In its recent strategy update, Shell had de-emphasises upstream as the growth driver, in part as the new Power unit, which had utility rates of return, grew, wkth deregulated markets and low carbon generation expected to competitive and Marketing and Chemicals generating returns that were seen as competitive with upstream.

"Historically, the Upstream business has provided the highest returns and investors may need proof that Shell can increase its return profile as its growth priorities change," Jefferies said.

"The Upstream business will remain the largest cash generator for Shell and will be allocated about 40% of capital spending - it isn't going away. Nevertheless, we believe that growing the return structure while capital allocation to the Upstream declines as a percentage of overall spend is a key risk for the Shell investment thesis."

Nevertheless, in 2019 Shell's return of cash to shareholders was estimated at 9.6%, 300 basis points more than its closest peer and the visibility provided on its returns "distinguishes the stock and we expect further outperformance."
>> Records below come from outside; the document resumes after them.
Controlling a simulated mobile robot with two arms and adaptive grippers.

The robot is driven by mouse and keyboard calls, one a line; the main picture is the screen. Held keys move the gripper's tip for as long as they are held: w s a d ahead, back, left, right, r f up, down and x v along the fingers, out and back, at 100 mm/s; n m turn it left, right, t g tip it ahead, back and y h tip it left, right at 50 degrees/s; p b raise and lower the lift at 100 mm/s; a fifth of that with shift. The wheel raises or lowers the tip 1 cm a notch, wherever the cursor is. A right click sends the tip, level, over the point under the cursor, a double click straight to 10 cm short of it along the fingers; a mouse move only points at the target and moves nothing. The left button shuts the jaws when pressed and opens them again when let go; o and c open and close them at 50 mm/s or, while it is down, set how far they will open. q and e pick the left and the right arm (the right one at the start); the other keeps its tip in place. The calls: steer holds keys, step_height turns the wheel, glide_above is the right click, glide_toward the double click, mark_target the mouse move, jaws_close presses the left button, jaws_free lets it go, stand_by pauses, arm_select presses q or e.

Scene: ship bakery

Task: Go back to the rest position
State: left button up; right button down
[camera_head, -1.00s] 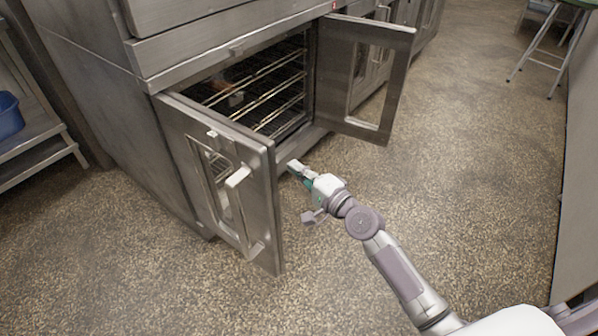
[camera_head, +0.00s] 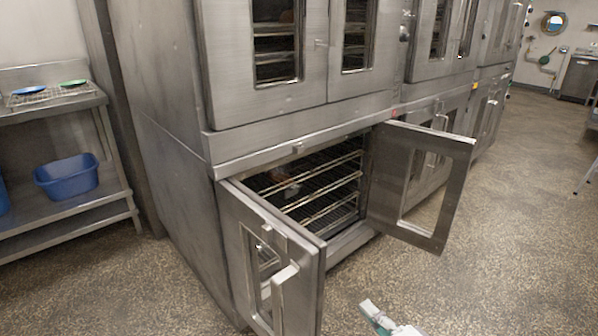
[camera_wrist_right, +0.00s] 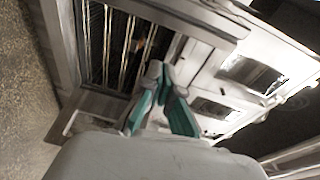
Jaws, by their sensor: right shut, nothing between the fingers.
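My right gripper (camera_head: 372,312) shows at the bottom edge of the head view, in front of the open lower oven (camera_head: 345,240) and apart from it. In the right wrist view its teal-lined fingers (camera_wrist_right: 166,80) are closed together at the tips with nothing between them. The oven's left door (camera_head: 300,265) and right door (camera_head: 458,190) both stand open. Wire racks (camera_head: 330,185) show inside the oven, with a small item on them that I cannot make out. My left gripper is not in view.
Upper ovens with shut doors (camera_head: 290,95) stand above the open one. A steel shelf unit (camera_head: 75,215) with a blue tub (camera_head: 68,177) stands at the left. The speckled floor (camera_head: 500,270) to the right is clear. The open doors jut out into the room.

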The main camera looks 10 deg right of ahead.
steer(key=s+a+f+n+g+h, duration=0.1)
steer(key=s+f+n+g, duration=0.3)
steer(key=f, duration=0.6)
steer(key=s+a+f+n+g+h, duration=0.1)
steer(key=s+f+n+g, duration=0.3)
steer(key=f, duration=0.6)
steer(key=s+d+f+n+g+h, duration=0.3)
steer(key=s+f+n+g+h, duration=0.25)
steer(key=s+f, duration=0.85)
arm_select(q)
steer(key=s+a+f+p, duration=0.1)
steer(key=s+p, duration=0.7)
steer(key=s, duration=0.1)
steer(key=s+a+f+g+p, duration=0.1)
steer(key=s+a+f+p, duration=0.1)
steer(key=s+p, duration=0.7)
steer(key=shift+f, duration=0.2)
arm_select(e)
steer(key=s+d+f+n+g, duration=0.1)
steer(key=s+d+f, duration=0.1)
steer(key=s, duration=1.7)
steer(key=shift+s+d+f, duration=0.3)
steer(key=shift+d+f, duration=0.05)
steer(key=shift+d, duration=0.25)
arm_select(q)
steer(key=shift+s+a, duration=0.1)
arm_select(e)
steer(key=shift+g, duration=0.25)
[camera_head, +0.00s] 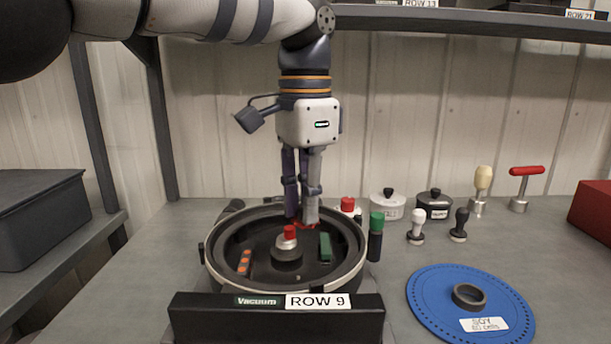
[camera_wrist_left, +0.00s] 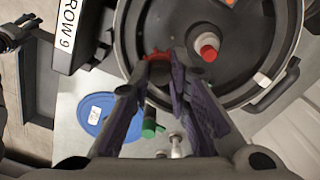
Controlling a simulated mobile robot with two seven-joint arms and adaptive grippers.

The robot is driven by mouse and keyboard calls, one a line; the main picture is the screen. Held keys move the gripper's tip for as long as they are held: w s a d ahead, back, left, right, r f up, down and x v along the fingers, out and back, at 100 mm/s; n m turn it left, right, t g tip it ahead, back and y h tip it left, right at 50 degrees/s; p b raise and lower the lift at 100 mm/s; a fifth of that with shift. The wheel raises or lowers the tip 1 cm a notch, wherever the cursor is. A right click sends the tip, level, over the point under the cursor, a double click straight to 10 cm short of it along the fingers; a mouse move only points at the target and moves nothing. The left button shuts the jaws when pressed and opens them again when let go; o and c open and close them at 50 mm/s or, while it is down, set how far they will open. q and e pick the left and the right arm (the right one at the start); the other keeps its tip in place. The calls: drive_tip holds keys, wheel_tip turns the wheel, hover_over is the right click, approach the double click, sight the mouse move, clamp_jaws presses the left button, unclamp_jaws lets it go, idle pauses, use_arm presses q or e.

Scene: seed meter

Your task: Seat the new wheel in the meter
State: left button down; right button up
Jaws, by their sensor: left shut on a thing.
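The seed meter (camera_head: 212,262) is a round black open housing with a pale rim. Inside it are a central hub with a red knob (camera_head: 290,232), an orange-dotted part (camera_head: 244,262) and a green part (camera_head: 325,246). The blue wheel (camera_head: 425,300), labelled SOY, lies flat on the bench to the right of the meter, with a dark ring at its centre. It also shows in the left wrist view (camera_wrist_left: 90,112). My left gripper (camera_head: 302,220) points down at the meter's far inner side, shut on a small red part (camera_wrist_left: 160,54). The fingers hide much of that part. My right gripper is not in view.
A green-capped cylinder (camera_head: 376,235) stands close to the meter's right. Two lidded pots (camera_head: 388,205), several stampers and a red-handled tool (camera_head: 526,185) stand behind. A ROW 9 sign bar (camera_head: 277,302) is in front. A shelf (camera_head: 470,22) runs overhead. The right front bench is clear around the wheel.

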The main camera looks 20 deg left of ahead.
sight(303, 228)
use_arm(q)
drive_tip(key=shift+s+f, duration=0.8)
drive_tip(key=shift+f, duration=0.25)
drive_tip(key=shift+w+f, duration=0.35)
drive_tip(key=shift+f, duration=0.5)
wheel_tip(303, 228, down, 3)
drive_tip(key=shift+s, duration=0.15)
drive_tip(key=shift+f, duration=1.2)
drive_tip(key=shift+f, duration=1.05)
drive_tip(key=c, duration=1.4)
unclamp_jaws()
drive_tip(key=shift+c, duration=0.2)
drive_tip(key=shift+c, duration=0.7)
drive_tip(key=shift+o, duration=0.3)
"Other valuation parameters are becoming more strained, with FCF yield at 8.5% on our 2020 estimates vs the European peer average of 9.0%. However, cash returns matter."

Under the oil major's current projections and assumptions, which were line-with its own, Jefferies estimated that on top of the $125.0bn distribution potential for 2021-25, Shell would be left with about $120.0bn in discretionary cash flows for debt reduction and shareholder distributions in 2021-25.

At a compound annual growth rate of 3.0% for the payout and average share buybacks of $6.0bn per year, then the absolute dividend would hold at approximately $15.0bn, equating to an annual average distribution of 8% based on the outfit's current market cap, Jefferies estimated.

Jefferies stuck to a 'buy' recommendation for the shares.